A sense of place

This week's study is on Isaiah 1:2-4:

Hear me, you heavens! Listen, earth!
For the Lord has spoken:
“I reared children and brought them up,
but they have rebelled against me.
The ox knows its master,
the donkey its owner’s manger,
but Israel does not know,
my people do not understand.”

Woe to the sinful nation,
a people whose guilt is great,
a brood of evildoers,
children given to corruption!
They have forsaken the Lord;
they have spurned the Holy One of Israel
and turned their backs on him.

These verses are from the prophet Isaiah, talking about Israel forgetting their place in the order of things, and the consequences of that confusion on their behavior. It is easy to be evil without realizing it if you think you're alone. In Isaiah's day, like in other times in history, people didn't realize their place in God's universe.

In Isaiah's prophesy, God is proclaiming to the heavens and earth that Israel has lost their way. Nobody wants to have their faults aired in public, but that's what it's come to in Isaiah's day. The world functions better when everything is in its place, and Israel (and mankind in general) was stubbornly out of place.

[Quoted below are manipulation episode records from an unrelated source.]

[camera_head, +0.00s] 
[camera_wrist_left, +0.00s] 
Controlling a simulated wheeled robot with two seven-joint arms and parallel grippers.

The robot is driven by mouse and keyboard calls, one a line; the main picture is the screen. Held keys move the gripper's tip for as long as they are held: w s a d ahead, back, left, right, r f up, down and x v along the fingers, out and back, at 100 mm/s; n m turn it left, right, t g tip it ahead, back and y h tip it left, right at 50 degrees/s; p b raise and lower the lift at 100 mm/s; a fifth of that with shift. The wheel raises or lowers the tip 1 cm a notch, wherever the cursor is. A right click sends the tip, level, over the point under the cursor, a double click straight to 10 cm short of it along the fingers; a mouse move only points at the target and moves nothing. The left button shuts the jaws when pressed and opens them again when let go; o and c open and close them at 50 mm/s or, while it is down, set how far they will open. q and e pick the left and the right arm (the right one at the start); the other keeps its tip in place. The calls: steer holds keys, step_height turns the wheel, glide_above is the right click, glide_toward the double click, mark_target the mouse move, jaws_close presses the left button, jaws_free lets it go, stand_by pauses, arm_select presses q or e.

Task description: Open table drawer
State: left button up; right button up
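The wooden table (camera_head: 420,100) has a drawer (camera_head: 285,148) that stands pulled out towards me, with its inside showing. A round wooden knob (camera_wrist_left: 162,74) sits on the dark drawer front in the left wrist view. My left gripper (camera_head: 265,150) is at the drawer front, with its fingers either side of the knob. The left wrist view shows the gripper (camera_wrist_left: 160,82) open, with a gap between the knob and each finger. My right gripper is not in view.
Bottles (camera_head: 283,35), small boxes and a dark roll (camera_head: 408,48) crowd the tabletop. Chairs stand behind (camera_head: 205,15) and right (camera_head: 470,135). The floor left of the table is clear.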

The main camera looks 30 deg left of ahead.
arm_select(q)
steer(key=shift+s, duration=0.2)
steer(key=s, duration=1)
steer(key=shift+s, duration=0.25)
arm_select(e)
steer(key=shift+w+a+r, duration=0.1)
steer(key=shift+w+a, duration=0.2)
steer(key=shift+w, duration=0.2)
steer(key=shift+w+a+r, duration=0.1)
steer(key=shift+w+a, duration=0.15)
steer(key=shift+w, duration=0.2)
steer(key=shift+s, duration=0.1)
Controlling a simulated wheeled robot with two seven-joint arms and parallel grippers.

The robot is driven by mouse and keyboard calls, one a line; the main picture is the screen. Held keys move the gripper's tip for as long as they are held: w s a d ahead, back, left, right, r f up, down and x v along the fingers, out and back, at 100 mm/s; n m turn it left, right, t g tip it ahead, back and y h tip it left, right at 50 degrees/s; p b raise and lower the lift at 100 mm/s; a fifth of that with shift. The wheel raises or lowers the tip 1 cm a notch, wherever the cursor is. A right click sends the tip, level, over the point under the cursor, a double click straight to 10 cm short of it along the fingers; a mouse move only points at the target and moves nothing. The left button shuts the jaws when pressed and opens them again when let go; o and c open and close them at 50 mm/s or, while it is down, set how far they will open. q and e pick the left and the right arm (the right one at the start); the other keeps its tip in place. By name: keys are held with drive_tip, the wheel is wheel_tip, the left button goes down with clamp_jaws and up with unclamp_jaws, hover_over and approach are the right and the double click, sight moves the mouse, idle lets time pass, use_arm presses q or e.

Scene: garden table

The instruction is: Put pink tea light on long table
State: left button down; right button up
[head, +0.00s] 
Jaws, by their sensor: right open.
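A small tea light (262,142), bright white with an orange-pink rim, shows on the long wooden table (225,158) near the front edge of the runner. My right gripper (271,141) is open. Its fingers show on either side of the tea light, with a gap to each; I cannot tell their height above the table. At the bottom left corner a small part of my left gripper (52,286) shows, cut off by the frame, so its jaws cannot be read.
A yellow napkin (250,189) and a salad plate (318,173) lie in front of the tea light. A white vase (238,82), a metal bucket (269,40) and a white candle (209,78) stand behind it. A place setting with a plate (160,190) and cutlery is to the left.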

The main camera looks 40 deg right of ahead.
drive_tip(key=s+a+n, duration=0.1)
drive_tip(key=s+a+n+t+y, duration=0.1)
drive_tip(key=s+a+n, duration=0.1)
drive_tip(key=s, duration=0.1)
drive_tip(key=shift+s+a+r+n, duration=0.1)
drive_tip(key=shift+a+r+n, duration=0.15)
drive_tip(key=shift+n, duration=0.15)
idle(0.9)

God compares it to children rebelling against their parents. The parents provide everything for their children: food, clothing, shelter, protection, even instruction and nurture. But all children go through a phase where they want to be independent and make their own choices. They forget that they are dependent on their parents for all of those things. Children have an independent will, but they are not independent in terms of their place in the family. They are part of something bigger and depend on the family for their needs. The family doesn't work when the kids live as though they were free to do as they like.

God also compares Israel to livestock. Livestock also have a place in society, and in the household. Back before petroleum, livestock were the farm machinery. Humans cared for the livestock, and the livestock did what the humans asked of them. Would the humans still feed, and house, and care for the livestock if they just did whatever they wanted? Things wouldn't work if the farm animals didn't know their place in the household.

And yet mankind, who were created by God, and nurtured and cared for by him, is completely unaware of its place in the universe. Like the rebellious children, mankind becomes wicked and wants to have its own way. We don't understand our place in the universe any more intuitively than a child understands his place in the family or a donkey understands his place in the household. And so we act out and become wicked.

But imagine how our behavior might change if we did have that understanding. Would we be so wasteful of resources? Would we be so unwilling to share with others? Would we be as disrespectful of others, or as brazen in our sin? Good behavior comes from knowing our place.

When Israel lost their sense of place, they became disrespectful, corrupt, and oblivious to the God they supposed to serve. Does that describe anyone today? They suffered for not knowing who they were in relation to God's universe. We don't want to make those same mistakes!

Take a moment and meditate on your place in God's universe. We are not God, but we are loved by him. We are below God, but still part of his plan. Does it really do us any good to live as though things were different than they are? It's good that we are who we are in relation to God. Our needs are provided for, and our lives are easier because of it.